Instructions to follow:
Copy each line below in which the string "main" occurs.

------ Given material

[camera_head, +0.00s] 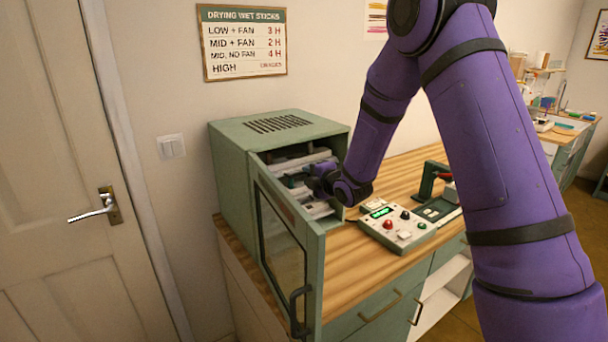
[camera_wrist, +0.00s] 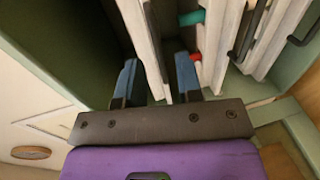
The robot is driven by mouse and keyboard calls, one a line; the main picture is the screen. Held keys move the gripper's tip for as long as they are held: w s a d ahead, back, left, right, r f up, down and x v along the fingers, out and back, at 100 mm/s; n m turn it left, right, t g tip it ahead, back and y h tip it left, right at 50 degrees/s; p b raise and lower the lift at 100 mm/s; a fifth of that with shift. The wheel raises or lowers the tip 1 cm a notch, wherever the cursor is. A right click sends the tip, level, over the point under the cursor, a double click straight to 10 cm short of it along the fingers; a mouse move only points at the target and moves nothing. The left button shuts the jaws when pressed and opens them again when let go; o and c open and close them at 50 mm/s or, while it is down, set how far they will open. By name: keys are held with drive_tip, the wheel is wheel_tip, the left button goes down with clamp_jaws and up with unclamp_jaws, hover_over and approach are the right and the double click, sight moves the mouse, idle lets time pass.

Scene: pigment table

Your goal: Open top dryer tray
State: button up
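The green dryer (camera_head: 228,165) stands on the wooden counter with its glazed door (camera_head: 284,240) swung open. Pale trays (camera_head: 298,163) are stacked inside. My gripper (camera_head: 318,186) is at the dryer's opening, in front of the trays; its fingertips are hard to see in the head view. In the wrist view, the two blue-grey fingers of my gripper (camera_wrist: 157,78) are spread, one on each side of the leftmost pale tray edge (camera_wrist: 140,38), apparently the top tray. A dark bar, perhaps its handle, runs beside that edge. Firm contact cannot be made out. More trays (camera_wrist: 212,45) lie to the right.
Teal (camera_wrist: 191,18) and red (camera_wrist: 196,55) pieces show between the trays. The open door stands in front of the dryer's left side. A control box (camera_head: 397,228) with buttons and a green display sits on the counter at right, near a dark green stand (camera_head: 428,180).

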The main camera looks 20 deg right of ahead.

------------

Solution to this problem:
The robot is driven by mouse and keyboard calls, one a line; the main picture is the screen. Held keys move the gripper's tip for as long as they are held: w s a d ahead, back, left, right, r f up, down and x v along the fingers, out and back, at 100 mm/s; n m turn it left, right, t g tip it ahead, back and y h tip it left, right at 50 degrees/s; p b raise and lower the lift at 100 mm/s; a fifth of that with shift. The wheel raises or lowers the tip 1 cm a notch, wherever the cursor is. A right click sends the tip, level, over the point under the cursor, a double click straight to 10 cm short of it along the fingers; a mouse move only points at the target and moves nothing. The left button shuts the jaws when pressed and opens them again when let go; o and c open and close them at 50 mm/s or, while it is down, set how far they will open. By name: keys are held with drive_tip, the wheel is wheel_tip, the left button goes down with clamp_jaws and up with unclamp_jaws, hover_over and approach are the right and the double click, sight moves the mouse, idle lets time pass.
The main camera looks 20 deg right of ahead.

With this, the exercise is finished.